Why don\'t we have box-sizing: margin-box;
? Usually when we put box-sizing: border-box;
in our style sheets we really mean the former.
Dimensions of block-level, non-replaced elements in normal flow must satisfy
margin-left + border-left-width + padding-left + width + padding-right + border-right-width + margin-right = width of containing block
When over-constrained, browsers must adjust either the left or right margin. I think that means the width of the margin box must equal the width of the containing block (i.e. 100%).
For your case, transparent borders with box-sizing: border-box can work much like margins.
Couldn't you use width: calc(50% - 24px);
for your cols? Then set your margins.
Perhaps set the border to 0% opacity using RGBA and use the border as a margin.
The guy at the top is asking about adding margin to the overall width, including padding and border. The thing is, margin is applied outside the box and padding and border aren't, when using border-box
.
I have tried to achieve the border-margin
idea. What I have found is that if using margin you can either add a class of .last
to the last item (with margin, then apply a margin of zero, or use :last-child/:last-of-type
). Or add equal margins all the way around (similar to the padding version above).

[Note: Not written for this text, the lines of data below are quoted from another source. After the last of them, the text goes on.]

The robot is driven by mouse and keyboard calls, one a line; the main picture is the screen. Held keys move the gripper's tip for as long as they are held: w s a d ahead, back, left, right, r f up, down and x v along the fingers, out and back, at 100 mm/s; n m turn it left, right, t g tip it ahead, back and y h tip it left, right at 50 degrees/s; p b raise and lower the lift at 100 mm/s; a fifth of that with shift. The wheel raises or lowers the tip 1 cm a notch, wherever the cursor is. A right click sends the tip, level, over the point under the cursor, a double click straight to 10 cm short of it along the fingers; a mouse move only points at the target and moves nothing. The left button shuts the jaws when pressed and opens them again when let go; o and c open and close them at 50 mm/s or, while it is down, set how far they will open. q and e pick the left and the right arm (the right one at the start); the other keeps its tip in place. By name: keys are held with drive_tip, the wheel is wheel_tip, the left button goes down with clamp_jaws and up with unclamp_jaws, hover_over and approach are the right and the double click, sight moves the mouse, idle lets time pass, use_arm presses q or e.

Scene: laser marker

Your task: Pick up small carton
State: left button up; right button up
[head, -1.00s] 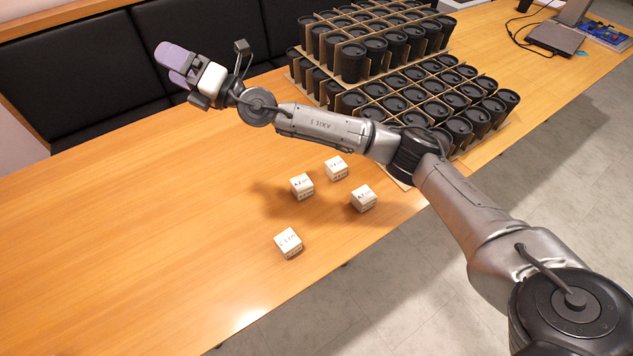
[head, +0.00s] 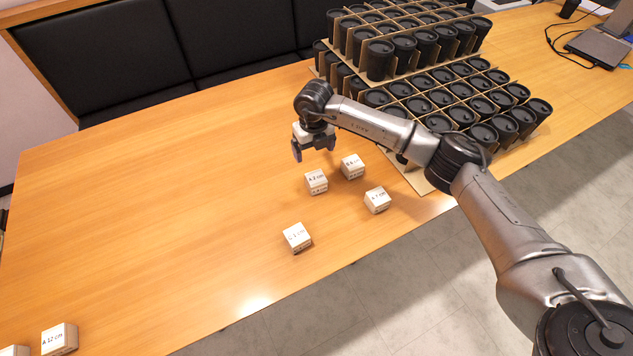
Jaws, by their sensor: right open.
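Several small white cartons with printed labels sit on the wooden table in the head view. One carton (head: 316,182) lies just below and in front of my right gripper (head: 313,149). Another carton (head: 353,166) sits to its right, a third carton (head: 377,200) is right and nearer, and a carton (head: 297,238) stands alone closer to the table's front edge. A carton labelled 12 cm (head: 59,340) is at the bottom left. My right gripper points down, open and apart from the cartons in the picture. Its exact height is hard to tell. My left gripper is out of view.
Stacked trays of black lidded cups (head: 440,95) stand to the right of my right gripper. Black bench seats (head: 110,55) line the far side. Another white carton (head: 14,351) is cut off at the bottom left. The table's left and middle are clear.

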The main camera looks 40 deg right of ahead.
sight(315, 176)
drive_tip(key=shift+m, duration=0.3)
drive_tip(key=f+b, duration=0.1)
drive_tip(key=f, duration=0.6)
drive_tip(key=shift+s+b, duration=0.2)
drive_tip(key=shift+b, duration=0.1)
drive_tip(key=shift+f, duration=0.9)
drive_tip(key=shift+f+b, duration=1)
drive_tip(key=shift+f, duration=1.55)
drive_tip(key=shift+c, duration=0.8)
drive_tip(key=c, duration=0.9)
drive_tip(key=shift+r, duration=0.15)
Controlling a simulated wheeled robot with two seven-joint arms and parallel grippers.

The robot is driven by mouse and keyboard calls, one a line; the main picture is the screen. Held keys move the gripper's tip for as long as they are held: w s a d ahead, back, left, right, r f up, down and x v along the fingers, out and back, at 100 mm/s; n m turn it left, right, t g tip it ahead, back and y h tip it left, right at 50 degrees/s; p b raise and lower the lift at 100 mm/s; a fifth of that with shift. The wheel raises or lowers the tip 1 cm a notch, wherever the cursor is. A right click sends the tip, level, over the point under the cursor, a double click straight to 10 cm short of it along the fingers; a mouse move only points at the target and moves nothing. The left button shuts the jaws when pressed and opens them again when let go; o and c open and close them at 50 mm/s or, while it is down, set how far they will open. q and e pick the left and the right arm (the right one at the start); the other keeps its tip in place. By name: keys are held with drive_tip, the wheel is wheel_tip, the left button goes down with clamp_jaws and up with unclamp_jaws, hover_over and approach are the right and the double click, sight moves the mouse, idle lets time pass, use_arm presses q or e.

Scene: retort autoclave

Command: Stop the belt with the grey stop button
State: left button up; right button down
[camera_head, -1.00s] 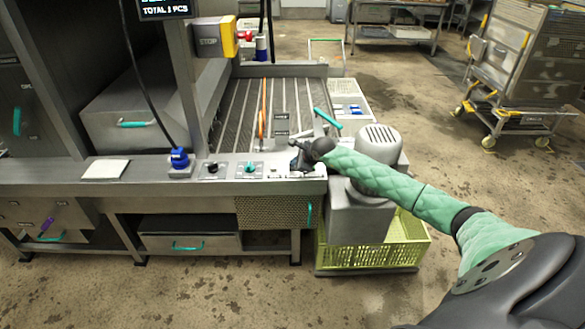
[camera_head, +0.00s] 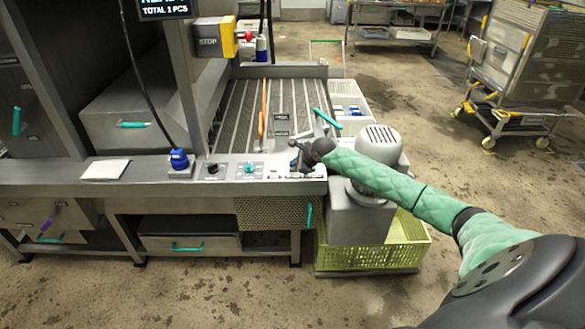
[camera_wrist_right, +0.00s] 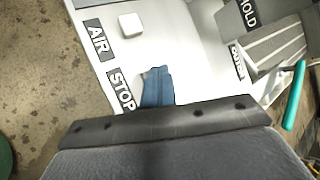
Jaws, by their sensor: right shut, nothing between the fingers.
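My right gripper (camera_head: 296,165) is shut and empty, low over the right end of the control panel (camera_head: 228,172). In the right wrist view its blue fingertips (camera_wrist_right: 157,84) are beside the STOP label (camera_wrist_right: 122,90). No button shows beside that label; the fingers may cover it, and contact cannot be told. A pale square button (camera_wrist_right: 131,24) is next to the AIR label (camera_wrist_right: 97,38). The slatted belt (camera_head: 240,110) lies behind the panel. My left gripper is not in view.
A grey box marked STOP (camera_head: 208,40) with a yellow side and red knob stands at the belt's far left. A blue knob (camera_head: 178,158) and a teal knob (camera_head: 249,168) are on the panel. A motor housing (camera_head: 379,150) stands right of the panel.

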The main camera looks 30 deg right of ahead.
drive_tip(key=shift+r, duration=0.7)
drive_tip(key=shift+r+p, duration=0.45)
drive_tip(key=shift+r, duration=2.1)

See examples here: http://codepen.io/mofeenster/pen/Anidc
border-box
calculates the width of the element + its padding + its border as the total width. So if you have 2 div
s which are 50% wide, they will be adjacent. If you add 8px
padding to them, then you will have a gutter of 16px
. Combine that with a wrapping element - which also has padding of 8px
- you will have a nicely laid out grid with equal gutters all the way around.
See this example here: http://codepen.io/mofeenster/pen/vGgje
The latter is my favourite method.
I think we could have a box-sizing: margin-box
. The css box model shows exactly, what are the positions of the margins of the frames.
There are minor problems - for example, the margin boxes can overlap - but they aren't hard to solve.
I think, the situation is the same, as we can see with the overflow-x
& overflow-y
combinations, with the absolut positionied divs in table-cells, with the combination of min|max-width|height with the box-sizing, and so on.
There are features, really simple features, which the browser developers simply doesn't develop.
IMHO, box-sizing: margin-box
were a very useful feature. Another useful feature were the box-sizing: padding-box
, it exists at least in the standard, but it wasn't implemented in any of the major browsers. Not even in the newest chrome!
Note: @Oriol 's comment: Firefox did implement box-sizing: padding-box. But others didn't, and it was removed from the spec. Firefox will remove it in version 50. Sad.
This is because the box-sizing attribute refers to the size of an element after computing the given dimension-specific values (padding, borders). "box-sizing: border-box" sets the height/width of an element and takes into consideration the padding as well as the border width. The scope of an element's margin is greater than the element itself, meaning it modifies the flow of the page and its surrounding elements, therefore directly altering the way the element fits within its parent relative to its sibling elements. Ultimately a "margin-box" attribute value would cause major problems and is essentially the same as setting the elements height/width directly.